Liberia: Civil Society Council Urges Government to Heed Calls and Postpone Referendum
MONROVIA – The National Civil Society Council of Liberia (NCSCL) is calling on the Government of Liberia to listen to calls of many Liberians and postpone the national referendum slated to take place alongside the midterm senatorial elections on December 8.
There has been an avalanche of urges from a number of people, civil society organizations, political parties and interest groups, highlighting the need for postponing the referendum over the lack of public awareness and public information. NCSCL, the conglomerate of civil society organizations in the country with over 2,000 member-groups, said in a statement Saturday that listening was the best option the Weah-led administration had.
“If we must live up to the true meaning of democracy which calls for leading according to the will, safety and happiness of the people, then it is only appropriate enough to call off the referendum and reschedule it for a better time,” said Loretta Alethea Pope-Kai in the statement. “Unless the people are fully aware and intoned with the process, voters’ apathy would be high and participation low.”
The council further noted that citizens preparedness to participate in the referendum, which will lasting or long-term effect on the country, was too crucial to be overlooked. “Anything short of this would simply be a superimposition meant to impose the thoughts and will of the ruling class on a helpless population,” Mrs. Pope-Kai added. “And so, please listen to your people.”
NCSCL welcomed the Supreme Court of Liberia’s recent annulment of the referendum.

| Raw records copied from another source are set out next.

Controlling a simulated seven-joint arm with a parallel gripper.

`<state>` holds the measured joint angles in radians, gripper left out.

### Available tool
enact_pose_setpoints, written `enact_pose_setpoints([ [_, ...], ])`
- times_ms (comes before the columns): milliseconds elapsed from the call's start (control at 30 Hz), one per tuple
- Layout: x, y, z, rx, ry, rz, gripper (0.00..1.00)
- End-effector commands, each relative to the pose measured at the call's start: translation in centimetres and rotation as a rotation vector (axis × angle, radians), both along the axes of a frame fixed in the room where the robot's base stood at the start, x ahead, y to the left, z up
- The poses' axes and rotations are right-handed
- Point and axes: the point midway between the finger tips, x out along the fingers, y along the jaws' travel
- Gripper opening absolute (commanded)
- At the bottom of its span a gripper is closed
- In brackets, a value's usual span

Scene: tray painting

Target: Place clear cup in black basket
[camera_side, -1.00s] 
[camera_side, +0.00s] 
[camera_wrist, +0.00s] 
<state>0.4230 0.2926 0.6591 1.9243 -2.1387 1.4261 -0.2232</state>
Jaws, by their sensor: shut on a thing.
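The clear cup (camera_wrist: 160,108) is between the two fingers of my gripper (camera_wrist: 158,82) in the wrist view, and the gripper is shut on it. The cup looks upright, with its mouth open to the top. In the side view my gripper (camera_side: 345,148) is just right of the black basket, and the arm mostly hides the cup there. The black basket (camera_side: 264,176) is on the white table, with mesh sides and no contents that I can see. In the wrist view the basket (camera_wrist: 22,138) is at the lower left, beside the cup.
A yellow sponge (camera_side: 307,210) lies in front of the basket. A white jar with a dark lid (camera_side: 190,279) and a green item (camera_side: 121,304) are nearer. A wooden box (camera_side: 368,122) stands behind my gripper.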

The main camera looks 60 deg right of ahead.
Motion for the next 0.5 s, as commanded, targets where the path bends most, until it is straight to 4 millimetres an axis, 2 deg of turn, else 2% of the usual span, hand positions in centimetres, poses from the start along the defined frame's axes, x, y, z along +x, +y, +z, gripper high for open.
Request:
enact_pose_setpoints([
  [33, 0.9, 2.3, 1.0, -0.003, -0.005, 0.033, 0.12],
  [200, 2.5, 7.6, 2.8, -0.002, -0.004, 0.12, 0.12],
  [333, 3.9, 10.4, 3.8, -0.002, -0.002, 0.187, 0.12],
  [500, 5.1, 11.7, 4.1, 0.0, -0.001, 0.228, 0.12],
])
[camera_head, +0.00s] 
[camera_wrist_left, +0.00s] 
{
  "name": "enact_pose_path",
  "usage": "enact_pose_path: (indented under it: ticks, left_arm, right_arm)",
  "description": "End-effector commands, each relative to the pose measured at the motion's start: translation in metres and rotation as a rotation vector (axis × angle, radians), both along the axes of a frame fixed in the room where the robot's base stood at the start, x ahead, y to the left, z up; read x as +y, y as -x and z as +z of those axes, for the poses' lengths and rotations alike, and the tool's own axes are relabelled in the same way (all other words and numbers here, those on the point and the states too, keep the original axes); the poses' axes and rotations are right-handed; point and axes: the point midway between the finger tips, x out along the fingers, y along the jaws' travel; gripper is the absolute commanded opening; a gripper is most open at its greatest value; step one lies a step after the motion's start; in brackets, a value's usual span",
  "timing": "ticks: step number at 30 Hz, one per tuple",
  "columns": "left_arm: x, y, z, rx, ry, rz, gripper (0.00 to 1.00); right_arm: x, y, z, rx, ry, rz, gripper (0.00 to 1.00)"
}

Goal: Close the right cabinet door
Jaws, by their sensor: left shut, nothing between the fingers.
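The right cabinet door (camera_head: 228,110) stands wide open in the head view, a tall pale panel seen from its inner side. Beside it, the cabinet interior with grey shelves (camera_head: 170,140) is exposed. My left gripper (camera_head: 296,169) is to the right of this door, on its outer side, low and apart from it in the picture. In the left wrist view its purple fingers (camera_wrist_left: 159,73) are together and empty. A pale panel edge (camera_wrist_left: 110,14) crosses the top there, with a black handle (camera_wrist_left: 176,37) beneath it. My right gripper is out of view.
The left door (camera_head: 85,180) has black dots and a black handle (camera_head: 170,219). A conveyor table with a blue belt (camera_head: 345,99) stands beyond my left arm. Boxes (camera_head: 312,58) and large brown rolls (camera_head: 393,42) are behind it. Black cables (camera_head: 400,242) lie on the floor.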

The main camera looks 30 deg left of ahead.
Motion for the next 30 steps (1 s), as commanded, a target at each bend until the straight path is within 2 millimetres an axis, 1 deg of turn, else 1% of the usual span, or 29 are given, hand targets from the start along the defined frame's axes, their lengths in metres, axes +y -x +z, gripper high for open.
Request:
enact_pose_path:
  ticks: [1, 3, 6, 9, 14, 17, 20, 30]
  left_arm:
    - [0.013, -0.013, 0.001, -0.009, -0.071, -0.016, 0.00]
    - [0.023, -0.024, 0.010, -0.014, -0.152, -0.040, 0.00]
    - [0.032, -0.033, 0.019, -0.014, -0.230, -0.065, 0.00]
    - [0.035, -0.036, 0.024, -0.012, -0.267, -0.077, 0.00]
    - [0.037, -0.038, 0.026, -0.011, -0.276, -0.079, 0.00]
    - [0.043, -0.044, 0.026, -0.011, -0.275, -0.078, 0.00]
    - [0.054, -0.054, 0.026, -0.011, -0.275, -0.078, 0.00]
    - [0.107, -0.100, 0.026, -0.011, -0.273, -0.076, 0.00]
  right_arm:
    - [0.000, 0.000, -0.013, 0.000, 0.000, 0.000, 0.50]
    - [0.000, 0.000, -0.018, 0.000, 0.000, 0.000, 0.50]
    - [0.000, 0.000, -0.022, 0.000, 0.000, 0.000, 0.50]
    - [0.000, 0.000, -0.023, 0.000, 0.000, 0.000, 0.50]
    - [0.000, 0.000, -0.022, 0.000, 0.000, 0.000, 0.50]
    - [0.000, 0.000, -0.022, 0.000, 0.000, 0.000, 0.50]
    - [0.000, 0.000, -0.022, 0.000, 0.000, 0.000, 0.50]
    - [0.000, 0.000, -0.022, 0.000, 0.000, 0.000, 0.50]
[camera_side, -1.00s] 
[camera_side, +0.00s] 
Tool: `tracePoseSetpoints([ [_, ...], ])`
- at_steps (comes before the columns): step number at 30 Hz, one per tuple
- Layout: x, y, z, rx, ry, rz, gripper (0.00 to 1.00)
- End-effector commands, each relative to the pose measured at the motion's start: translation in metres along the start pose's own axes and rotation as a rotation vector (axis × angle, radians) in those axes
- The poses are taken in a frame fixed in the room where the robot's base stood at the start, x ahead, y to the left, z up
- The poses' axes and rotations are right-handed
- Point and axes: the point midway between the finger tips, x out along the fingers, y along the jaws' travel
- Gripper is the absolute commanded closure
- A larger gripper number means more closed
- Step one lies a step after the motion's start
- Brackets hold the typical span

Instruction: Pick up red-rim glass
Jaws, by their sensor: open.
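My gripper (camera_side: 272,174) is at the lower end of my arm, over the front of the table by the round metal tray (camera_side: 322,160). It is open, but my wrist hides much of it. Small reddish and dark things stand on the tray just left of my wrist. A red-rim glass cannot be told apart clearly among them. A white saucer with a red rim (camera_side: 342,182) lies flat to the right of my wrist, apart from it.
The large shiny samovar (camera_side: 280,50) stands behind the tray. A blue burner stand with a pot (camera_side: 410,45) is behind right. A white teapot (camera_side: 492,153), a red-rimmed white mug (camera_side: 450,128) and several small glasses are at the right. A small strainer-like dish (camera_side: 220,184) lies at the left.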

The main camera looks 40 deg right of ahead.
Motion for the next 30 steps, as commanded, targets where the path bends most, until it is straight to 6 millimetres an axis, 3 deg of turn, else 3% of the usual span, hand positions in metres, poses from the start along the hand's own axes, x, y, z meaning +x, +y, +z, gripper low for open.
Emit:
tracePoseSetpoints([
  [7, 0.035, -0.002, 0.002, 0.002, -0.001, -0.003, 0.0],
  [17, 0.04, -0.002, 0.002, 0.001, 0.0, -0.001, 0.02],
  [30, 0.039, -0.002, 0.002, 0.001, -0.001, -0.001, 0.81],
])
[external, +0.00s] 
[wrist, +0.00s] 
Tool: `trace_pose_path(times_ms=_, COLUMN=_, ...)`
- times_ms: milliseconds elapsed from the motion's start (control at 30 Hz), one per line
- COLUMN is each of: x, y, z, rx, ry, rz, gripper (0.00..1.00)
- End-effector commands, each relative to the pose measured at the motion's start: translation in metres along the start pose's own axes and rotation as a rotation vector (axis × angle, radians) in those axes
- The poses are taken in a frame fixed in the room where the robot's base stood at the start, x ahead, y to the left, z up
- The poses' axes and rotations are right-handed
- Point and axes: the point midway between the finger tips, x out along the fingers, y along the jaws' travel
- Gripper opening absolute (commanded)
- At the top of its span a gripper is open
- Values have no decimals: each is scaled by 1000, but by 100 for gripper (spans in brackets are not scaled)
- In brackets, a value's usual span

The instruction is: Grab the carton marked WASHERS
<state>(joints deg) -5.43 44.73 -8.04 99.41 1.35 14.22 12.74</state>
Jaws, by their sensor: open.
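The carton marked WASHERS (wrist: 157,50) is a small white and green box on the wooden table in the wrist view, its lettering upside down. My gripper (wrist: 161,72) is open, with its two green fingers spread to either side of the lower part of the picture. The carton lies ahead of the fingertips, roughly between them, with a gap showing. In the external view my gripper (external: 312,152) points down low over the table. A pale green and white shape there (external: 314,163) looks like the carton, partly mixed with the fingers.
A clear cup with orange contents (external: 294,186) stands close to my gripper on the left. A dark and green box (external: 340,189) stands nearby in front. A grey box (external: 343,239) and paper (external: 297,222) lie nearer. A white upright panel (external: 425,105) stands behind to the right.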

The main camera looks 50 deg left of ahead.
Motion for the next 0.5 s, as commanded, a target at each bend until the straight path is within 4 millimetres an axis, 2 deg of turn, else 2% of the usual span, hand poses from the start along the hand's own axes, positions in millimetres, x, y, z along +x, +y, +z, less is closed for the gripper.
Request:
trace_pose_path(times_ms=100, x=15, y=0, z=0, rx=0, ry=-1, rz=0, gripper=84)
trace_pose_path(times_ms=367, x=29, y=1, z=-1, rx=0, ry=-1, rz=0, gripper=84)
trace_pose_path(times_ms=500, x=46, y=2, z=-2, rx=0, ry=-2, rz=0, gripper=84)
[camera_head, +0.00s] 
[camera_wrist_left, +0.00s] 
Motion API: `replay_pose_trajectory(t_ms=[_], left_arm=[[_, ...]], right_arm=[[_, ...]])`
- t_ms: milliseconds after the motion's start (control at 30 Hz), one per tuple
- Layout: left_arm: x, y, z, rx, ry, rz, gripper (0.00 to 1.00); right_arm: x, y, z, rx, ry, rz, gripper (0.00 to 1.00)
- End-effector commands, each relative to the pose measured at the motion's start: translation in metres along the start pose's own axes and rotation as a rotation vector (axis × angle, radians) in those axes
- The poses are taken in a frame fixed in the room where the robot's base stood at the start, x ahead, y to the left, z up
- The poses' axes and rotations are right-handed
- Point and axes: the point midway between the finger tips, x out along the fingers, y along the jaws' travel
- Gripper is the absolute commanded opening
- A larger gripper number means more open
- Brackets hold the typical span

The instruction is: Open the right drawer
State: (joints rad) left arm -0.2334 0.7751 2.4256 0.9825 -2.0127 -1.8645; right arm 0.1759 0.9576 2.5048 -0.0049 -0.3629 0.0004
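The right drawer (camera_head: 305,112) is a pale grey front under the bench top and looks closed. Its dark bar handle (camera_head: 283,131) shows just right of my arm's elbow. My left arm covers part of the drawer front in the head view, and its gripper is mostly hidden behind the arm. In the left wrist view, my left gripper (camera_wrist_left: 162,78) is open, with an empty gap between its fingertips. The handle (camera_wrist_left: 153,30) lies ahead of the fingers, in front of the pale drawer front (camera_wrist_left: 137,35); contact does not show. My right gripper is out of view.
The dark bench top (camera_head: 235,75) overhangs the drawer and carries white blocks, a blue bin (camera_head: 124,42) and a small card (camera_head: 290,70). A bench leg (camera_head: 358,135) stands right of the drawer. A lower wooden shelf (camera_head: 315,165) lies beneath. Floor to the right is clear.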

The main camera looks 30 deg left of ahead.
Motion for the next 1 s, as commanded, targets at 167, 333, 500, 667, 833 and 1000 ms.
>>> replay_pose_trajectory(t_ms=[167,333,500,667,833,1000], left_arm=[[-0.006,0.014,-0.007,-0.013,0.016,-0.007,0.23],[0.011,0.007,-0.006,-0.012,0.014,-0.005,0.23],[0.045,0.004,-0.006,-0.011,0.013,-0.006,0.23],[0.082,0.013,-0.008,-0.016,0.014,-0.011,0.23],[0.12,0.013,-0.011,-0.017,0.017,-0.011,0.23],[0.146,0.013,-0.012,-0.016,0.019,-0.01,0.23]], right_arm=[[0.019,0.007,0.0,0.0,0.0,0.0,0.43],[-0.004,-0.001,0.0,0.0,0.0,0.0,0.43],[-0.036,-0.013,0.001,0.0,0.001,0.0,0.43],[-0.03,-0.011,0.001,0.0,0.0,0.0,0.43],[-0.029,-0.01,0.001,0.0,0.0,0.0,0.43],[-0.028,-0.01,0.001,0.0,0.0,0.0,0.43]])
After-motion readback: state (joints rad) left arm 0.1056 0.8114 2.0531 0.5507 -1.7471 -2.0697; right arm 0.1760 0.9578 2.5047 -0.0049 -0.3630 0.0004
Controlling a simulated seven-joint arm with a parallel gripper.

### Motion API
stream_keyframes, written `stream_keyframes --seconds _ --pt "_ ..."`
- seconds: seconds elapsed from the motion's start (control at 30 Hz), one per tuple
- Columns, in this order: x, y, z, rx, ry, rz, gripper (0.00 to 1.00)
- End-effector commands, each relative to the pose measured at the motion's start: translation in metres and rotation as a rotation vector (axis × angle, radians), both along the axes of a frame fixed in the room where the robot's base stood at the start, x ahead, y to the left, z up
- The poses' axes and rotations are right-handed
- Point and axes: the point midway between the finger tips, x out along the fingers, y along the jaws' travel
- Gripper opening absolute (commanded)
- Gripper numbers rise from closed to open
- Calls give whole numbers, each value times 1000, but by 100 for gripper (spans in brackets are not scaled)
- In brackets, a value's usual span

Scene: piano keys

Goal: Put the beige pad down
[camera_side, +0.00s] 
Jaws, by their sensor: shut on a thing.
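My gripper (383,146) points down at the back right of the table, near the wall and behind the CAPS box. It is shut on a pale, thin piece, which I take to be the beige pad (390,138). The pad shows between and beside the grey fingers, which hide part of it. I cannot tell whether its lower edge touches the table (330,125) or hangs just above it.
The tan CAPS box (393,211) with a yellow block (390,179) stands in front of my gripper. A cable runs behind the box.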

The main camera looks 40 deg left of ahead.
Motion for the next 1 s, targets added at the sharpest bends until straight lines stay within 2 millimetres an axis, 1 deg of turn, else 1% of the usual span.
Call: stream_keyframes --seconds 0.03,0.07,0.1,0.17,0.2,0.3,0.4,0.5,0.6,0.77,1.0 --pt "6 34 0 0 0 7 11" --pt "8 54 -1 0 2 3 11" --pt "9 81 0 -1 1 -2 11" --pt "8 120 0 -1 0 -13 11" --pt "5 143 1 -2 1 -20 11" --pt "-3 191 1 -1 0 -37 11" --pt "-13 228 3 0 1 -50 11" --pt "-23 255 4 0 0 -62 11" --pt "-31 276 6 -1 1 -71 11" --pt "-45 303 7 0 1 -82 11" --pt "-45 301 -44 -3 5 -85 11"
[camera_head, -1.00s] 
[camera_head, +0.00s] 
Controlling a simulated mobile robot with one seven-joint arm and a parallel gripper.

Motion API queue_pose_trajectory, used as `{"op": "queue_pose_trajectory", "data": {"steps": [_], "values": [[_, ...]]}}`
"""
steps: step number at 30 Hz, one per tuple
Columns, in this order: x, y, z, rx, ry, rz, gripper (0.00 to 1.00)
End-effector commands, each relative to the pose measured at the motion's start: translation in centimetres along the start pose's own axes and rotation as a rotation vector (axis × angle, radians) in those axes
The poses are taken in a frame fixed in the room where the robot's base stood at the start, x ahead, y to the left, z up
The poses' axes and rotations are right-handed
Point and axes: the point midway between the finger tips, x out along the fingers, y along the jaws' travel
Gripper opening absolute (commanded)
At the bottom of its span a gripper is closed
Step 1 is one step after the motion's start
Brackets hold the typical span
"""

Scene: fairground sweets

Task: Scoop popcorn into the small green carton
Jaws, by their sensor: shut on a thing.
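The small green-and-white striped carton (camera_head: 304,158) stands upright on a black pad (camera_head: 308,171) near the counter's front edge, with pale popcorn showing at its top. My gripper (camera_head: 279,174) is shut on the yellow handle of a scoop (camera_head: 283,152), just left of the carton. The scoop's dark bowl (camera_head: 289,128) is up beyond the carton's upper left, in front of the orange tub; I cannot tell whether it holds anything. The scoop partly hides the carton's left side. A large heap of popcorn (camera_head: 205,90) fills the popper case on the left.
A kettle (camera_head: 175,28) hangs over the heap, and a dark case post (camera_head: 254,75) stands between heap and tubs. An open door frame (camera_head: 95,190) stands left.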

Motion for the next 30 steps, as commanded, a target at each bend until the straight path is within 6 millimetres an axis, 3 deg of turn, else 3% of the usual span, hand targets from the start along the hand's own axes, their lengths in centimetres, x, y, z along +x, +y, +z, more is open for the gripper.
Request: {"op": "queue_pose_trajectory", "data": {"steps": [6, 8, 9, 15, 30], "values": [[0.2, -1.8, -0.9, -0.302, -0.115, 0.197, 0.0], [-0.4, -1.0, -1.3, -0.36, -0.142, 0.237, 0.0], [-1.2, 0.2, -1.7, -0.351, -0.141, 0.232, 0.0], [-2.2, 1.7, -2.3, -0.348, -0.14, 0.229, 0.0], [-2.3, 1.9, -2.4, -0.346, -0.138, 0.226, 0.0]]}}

The court in a unanimous opinion on Wednesday ruled in favor of the opposition Collaborating Political Parties (CPP), which filed a writ of prohibition against the proceedings.
CPP had argued that the Government of Liberia’s official gazette on the referendum was inconsistent with Article 92 of the Constitution. That article states, “….If more than one proposed amendment is to be voted upon in a referendum, they shall be submitted in such manner that the people may vote for or against them separately.”
If the referendum would have been allowed, all three prepositions—to reduce the tenures of the President and representatives from six to five years, and the senators from nine to six years—would have one “Yes” or “No” voting option. There would have been no way for a voter to cast a their ballot individually on each preposition.
But four days after the high-court ruling, the National Elections Commission (NEC) announced the printing of the needed ballot papers for the referendum.
If it goes on, it will be the 19th referendum since the creation of the Liberian state in 1847.